Where second-or-successive transferability is presented alone, the Magistrate Judge has found the issue is not dispositive within the meaning of Fed. R. Civ. P. 72 and 28 U.S.C. § 636(b) and is therefore subject to decision and order by a Magistrate Judge. Where that issue is entwined with a clearly dispositive motion, as it is here, the prudent course is to leave the transferability issue to the District Judge in the first instance.
s/ Michael R. Merz
United States Magistrate Judge
NOTICE REGARDING OBJECTIONS
Pursuant to Fed. R. Civ.
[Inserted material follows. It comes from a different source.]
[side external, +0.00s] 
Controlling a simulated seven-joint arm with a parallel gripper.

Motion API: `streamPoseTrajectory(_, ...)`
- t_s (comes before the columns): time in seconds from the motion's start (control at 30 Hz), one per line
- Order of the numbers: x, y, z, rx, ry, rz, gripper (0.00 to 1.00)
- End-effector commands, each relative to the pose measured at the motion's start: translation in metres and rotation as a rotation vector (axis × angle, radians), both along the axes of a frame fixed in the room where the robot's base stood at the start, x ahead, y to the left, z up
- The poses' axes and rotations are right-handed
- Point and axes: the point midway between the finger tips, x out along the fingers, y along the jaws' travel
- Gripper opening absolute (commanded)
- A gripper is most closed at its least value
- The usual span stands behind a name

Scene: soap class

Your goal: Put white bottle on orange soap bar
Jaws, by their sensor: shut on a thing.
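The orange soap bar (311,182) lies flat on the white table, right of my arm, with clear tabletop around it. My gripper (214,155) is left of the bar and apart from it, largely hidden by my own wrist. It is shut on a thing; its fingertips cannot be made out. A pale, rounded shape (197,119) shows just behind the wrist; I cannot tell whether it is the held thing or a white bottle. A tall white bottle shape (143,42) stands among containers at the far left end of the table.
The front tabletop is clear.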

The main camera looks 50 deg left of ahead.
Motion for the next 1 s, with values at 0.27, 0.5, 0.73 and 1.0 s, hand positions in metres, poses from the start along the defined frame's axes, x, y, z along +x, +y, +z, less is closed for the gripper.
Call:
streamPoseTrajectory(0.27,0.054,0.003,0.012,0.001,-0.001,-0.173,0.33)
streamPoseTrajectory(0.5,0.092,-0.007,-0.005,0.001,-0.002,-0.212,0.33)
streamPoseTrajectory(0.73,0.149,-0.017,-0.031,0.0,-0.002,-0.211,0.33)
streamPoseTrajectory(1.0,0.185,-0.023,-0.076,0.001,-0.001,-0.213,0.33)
P. 72(b), any party may serve and file specific, written objections to the proposed findings and recommendations within fourteen days after being served with this Report and Recommendations. Pursuant to Fed. R. Civ. P. 6(d), this period is extended to seventeen 14 days because this Report is being served by one of the methods of service listed in Fed. R. Civ. P. 5(b)(2)(C), (D), (E), or (F). Such objections shall specify the portions of the Report objected to and shall be accompanied by a memorandum of law in support of the objections. If the Report and Recommendations are based in whole or in part upon matters occurring of record at an oral hearing, the objecting party shall promptly arrange for the transcription of the record, or such portions of it as all parties may agree upon or the Magistrate Judge deems sufficient, unless the assigned District Judge otherwise directs. A party may respond to another party's objections within fourteen days after being served with a copy thereof. Failure to make objections in accordance with this procedure may forfeit rights on appeal. See United States v. Walters, 638 F.2d 947, 949-50 (6th Cir. 1981); Thomas v. Arn, 474 U.S. 140, 153-55 (1985).